* [EXERCISE DESCRIPTION] Transcribe the listing verbatim. Do not carry over any pictures.

* [DATA EXTRACT]
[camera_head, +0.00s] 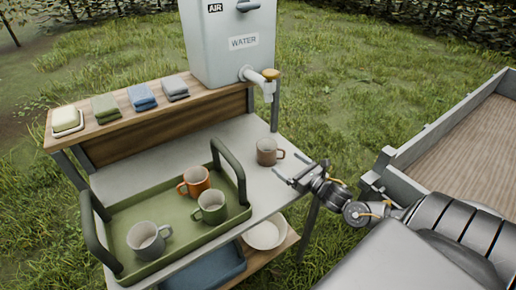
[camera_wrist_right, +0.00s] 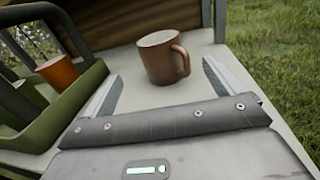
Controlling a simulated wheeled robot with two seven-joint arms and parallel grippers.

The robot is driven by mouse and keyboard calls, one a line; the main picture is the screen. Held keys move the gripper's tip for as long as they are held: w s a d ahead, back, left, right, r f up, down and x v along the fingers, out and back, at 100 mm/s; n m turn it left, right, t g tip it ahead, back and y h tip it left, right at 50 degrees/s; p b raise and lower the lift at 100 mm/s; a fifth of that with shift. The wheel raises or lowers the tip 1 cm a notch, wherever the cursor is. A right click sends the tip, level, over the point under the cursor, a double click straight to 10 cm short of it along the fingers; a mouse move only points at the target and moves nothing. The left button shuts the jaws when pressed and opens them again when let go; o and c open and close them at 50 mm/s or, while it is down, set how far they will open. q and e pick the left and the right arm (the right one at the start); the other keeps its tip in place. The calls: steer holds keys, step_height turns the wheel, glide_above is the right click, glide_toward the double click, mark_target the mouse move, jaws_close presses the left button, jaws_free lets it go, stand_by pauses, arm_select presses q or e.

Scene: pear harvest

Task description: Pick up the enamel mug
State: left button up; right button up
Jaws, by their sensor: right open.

* [EXERCISE RESPONSE]
[camera_head, +0.00s] 
[camera_wrist_right, +0.00s] 
Controlling a simulated wheeled robot with two seven-joint arms and parallel grippers.

The robot is driven by mouse and keyboard calls, one a line; the main picture is the screen. Held keys move the gripper's tip for as long as they are held: w s a d ahead, back, left, right, r f up, down and x v along the fingers, out and back, at 100 mm/s; n m turn it left, right, t g tip it ahead, back and y h tip it left, right at 50 degrees/s; p b raise and lower the lift at 100 mm/s; a fifth of that with shift. The wheel raises or lowers the tip 1 cm a notch, wherever the cursor is. A right click sends the tip, level, over the point under the cursor, a double click straight to 10 cm short of it along the fingers; a mouse move only points at the target and moves nothing. The left button shuts the jaws when pressed and opens them again when let go; o and c open and close them at 50 mm/s or, while it is down, set how far they will open. q and e pick the left and the right arm (the right one at the start); the other keeps its tip in place. The calls: steer holds keys, step_height turns the wheel, glide_above is the right click, glide_toward the double click, mark_target the mouse move, jaws_close presses the left button, jaws_free lets it go, stand_by pauses, arm_select presses q or e.

Scene: pear harvest

Task description: Pick up the enamel mug
State: left button up; right button up
Jaws, by their sensor: right open.

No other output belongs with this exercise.